Favorite game-day rituals: When they were little, my two daughters would draw me pictures, or little notes. I still have one of the original notes. It’s a picture of the Mayflower drawn by my youngest daughter, Catherine. All of the people in it are stick figures, except for one that has blonde hair. As they grew up, the pictures developed into little notes. I will not read them until I get to the stadium. They are very supportive. They have drunk the Kool-Aid even worse than my players.

Biggest accomplishment: I’d think winning the first CIF championship in 1991, that’s always been high on my list. To spin the entire program around in two years, with the help of good assistants, and take out the No. 1 team to win the championship was a big deal.

Favorite phone app: The Weather Channel because I’ve always worried about heat or rain.

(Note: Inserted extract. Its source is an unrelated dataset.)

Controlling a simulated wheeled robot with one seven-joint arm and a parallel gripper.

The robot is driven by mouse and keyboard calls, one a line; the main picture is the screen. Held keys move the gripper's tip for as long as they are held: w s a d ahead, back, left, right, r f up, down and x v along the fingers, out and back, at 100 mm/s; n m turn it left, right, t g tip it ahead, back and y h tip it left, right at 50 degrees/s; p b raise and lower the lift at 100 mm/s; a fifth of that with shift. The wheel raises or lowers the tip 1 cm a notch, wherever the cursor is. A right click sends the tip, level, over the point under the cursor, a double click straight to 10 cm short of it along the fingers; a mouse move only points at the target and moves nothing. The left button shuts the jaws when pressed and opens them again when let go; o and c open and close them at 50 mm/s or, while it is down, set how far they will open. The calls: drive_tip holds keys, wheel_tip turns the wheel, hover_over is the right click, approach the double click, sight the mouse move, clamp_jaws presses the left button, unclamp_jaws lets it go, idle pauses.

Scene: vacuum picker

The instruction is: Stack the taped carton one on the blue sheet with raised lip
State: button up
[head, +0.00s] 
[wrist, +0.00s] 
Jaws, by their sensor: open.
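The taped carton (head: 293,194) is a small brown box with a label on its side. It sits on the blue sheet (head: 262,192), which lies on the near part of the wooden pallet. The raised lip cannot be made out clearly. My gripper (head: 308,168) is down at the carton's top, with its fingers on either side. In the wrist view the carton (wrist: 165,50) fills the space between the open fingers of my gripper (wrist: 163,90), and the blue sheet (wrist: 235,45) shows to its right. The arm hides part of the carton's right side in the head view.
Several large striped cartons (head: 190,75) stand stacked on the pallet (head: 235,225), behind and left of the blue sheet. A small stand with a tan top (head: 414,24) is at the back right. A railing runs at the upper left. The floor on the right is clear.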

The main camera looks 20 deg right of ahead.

What motivates me: It’s still a challenge. I’ve already started to think about next season. People still believe I’m going to shock everybody next by retiring, no matter whom I tell that I’m not going to retire. When you say I can’t do something, I will try to prove you wrong. A while back, there were people saying the game had passed me by, especially after the 2011 season, when we did not make the playoffs. The administration stuck by me and I reinvented myself and blew the program up. This is our third time we’ve made the section finals in the past five years. Don’t tell me I can’t do something.

Fondest memory this season: I would tell you there are so many great plays, so many memories. I think when we beat Bishop Gorman, that’s when I knew the (players) knew they were good. At that point, I knew we were going to roll from there on in. I saw how hard we played. At game time, it was 92 degrees and the humidity was ridiculous. There were high schools in Orange County that canceled their games that night. After our guys won, they didn’t go crazy. It was a very businesslike thing. I was thinking, ‘Look at these guys, they know this is just the first part of the whole picture.’ I go back to that moment, how we won that game without one of our superstars (Amon-Ra St. Brown.).

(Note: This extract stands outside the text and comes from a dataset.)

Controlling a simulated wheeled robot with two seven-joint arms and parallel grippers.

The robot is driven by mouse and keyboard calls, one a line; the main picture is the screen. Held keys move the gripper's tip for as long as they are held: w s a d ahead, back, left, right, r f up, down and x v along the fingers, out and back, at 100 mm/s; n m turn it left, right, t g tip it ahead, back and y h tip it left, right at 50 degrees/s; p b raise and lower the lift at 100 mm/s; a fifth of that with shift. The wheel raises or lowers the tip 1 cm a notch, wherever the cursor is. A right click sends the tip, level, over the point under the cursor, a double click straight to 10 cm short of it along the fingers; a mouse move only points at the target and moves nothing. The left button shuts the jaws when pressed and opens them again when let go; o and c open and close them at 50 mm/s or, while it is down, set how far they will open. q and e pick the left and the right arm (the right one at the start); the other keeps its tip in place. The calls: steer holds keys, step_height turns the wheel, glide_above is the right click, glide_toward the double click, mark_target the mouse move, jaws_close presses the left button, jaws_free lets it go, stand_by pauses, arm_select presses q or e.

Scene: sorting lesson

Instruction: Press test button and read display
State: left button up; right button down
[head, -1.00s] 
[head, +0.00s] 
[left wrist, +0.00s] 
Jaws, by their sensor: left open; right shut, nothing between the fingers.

Personality turn-off: Liars.

Guilty TV pleasures: HGTV with my wife, but this time of year, she makes me watch the Hallmark Christmas movies.

Living person I admire: Fortunately, my high school coach at Mater Dei, Dick Coury, is still alive. I still talk to him two or three times a week. I always admire him. He epitomizes coaches. I have learned to calm down from watching him. He’s a good Catholic man. I really look up to him, like any of his ex-players.

Favorite oldie: Born to Run by Bruce Springsteen.

Favorite current song: I like Happy (by Pharrell Williams).

Least-favorite class: Any math class I’ve ever taken. I still don’t know how I got through algebra or geometry.

Favorite teachers: I’m so bad at names. I wish I could remember my eighth-grade teacher, a nun at Holy Family Cathedral School in Orange, Calif. I was a little bit of a juvenile delinquent. She pulled me aside and told me, ‘You have great leadership qualities. It’s what you want to do with it. They are going to follow you.’ Even back then, I knew she was telling me not to waste my talents.

Yearbook mention, besides football: They took all the pictures for the yearbook for the Class of 1967 in the gym. A lot of those pictures I shouldn’t be in. I photobombed the entire performing arts and got in some of the science club pictures.

I’d like to come back as: I’ve always said I should have been a rock and roll singer or a truck driver. In 1960, we pulled out of New York to move to California because of my dad’s health and back then, I wanted to be a truck driver. I also say rock and roll singer because I’ve always liked to watch people perform.